The GNU Compiler Collection (GCC) is an optimizing compiler for various architectures and operating systems. It is the default compiler in the GNU project and most Linux distributions, including SUSE Linux Enterprise and openSUSE.

How to use the image

Compile an application with a Dockerfile

Normally, you'd want to compile an application and distribute it as part of a custom container image. To do this, create a Dockerfile similar to the one below. The Dockerfile uses this image to build a custom container image, copies the sources to a working directory, and compiles the application:

FROM registry.opensuse.org/opensuse/bci/gcc:12
WORKDIR /src/
COPY . /src/
RUN gcc main.c src1.c src2.c
CMD ["./a.out"]

It is also possible to compile a static binary with gcc as part of a multistage build:

FROM registry.opensuse.org/opensuse/bci/gcc:12 as builder
WORKDIR /src/
COPY . /src/
RUN gcc -o app main.c src1.c src2.c

FROM registry.suse.com/bci/bci-micro:latest
WORKDIR /build/
COPY --from=builder /src/app /build/
CMD ["/build/app"]

Note that you must build a static binary to deploy it into bci-micro; otherwise shared libraries might be missing. You cannot deploy such an app into a scratch image, as it is not possible to statically link glibc.

Available build systems

The container image comes with make by default. Other build systems and related utilities are available in the repository, and they can be installed using zypper. This includes the following: - meson - cmake - ninja - autoconf & automake

Available compiler frontends

The GNU Compiler Collections supports a wide range of frontends. The container image ships the C and C++ frontends available as gcc and g++ respectively.
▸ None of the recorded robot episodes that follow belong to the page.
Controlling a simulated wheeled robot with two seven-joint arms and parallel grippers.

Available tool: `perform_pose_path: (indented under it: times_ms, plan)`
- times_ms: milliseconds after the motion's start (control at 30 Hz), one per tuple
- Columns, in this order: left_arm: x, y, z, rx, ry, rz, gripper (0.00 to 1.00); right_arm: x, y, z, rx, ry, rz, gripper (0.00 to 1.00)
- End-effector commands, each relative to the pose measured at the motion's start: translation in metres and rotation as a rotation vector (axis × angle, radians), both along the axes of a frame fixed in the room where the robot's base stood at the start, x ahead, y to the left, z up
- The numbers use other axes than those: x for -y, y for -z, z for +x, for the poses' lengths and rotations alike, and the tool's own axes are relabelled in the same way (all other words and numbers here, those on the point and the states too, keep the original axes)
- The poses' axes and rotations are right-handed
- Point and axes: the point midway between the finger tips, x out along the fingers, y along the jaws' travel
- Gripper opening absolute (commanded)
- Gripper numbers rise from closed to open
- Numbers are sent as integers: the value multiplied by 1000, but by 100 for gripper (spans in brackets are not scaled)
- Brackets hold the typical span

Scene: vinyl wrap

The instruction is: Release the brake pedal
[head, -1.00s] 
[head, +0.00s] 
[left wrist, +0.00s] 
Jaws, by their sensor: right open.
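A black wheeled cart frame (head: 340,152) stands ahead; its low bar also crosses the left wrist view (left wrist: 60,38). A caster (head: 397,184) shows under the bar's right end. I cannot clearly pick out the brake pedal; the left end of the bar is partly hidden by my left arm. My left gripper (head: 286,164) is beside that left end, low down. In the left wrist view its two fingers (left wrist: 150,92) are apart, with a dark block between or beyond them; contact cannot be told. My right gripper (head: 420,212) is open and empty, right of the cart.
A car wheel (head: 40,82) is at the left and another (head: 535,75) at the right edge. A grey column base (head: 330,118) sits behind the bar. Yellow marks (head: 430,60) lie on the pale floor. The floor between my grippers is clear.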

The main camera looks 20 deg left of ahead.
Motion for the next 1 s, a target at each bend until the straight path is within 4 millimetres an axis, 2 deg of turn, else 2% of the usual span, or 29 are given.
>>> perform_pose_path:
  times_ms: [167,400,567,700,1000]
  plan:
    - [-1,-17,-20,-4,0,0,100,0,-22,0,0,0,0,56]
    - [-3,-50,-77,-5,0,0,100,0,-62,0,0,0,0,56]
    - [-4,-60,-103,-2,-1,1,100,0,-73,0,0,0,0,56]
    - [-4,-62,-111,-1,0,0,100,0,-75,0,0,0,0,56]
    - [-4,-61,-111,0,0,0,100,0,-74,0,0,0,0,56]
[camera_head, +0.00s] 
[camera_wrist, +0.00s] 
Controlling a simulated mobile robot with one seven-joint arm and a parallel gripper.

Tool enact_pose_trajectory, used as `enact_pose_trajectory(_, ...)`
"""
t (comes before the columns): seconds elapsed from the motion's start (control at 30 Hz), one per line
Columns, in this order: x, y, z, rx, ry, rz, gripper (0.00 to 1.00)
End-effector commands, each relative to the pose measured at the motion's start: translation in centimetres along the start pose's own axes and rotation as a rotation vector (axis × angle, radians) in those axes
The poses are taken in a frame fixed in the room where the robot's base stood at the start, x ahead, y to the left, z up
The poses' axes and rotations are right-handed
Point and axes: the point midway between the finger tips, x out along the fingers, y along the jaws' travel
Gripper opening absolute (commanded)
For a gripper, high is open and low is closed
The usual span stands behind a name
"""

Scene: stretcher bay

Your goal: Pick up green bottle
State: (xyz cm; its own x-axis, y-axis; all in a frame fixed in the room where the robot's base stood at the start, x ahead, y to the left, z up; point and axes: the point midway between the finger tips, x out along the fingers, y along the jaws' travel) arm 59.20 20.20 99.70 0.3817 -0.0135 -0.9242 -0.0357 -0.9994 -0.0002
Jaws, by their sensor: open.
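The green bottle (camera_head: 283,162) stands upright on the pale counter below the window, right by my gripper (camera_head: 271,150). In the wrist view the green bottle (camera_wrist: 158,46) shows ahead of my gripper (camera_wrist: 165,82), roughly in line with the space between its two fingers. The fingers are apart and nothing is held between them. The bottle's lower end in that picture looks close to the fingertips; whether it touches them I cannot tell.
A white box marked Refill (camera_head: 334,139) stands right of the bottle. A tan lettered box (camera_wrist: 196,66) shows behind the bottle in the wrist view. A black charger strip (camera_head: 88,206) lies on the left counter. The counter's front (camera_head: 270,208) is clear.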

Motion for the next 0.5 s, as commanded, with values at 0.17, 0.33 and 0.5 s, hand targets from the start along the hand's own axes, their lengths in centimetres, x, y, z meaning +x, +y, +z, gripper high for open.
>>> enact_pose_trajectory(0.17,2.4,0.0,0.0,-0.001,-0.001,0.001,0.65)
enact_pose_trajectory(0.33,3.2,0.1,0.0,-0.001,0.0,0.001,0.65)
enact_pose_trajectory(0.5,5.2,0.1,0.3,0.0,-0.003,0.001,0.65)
The following additional frontends can be installed from the repository: - gcc12-fortran for Fortran support - gcc12-ada for the Ada frontend (GNAT) - gcc12-go for the Go frontend - gcc12-objc and gcc12-obj-c++ for the Objective C and Objective C++ - gcc12-d for the frontend to the D Language

Using the container image interactively

You can use the image to create ephemeral containers that execute only gcc. This can be useful in situations, where building a full container image is not practical. One way to do this is to mount the working directory of an application into the launched container and compile the application there:

podman run --rm -it -v $(pwd):/src/:Z registry.opensuse.org/opensuse/bci/gcc:12 \
    gcc -o /src/app.out /src/*.c

or by invoking make

podman run --rm -it -v $(pwd):/src/:Z --workdir /src/ \
    registry.opensuse.org/opensuse/bci/gcc:12 \
    make

Note that the binary built using this approach are unlikely to work on a local machine. They only work on operating systems that are binary-compatible to .

Licensing

SPDX-License-Identifier: MIT

The build recipe and this documentation is licensed as MIT. The container itself contains various software components under various open source licenses listed in the associated Software Bill of Materials (SBOM).

This image is based on openSUSE Tumbleweed.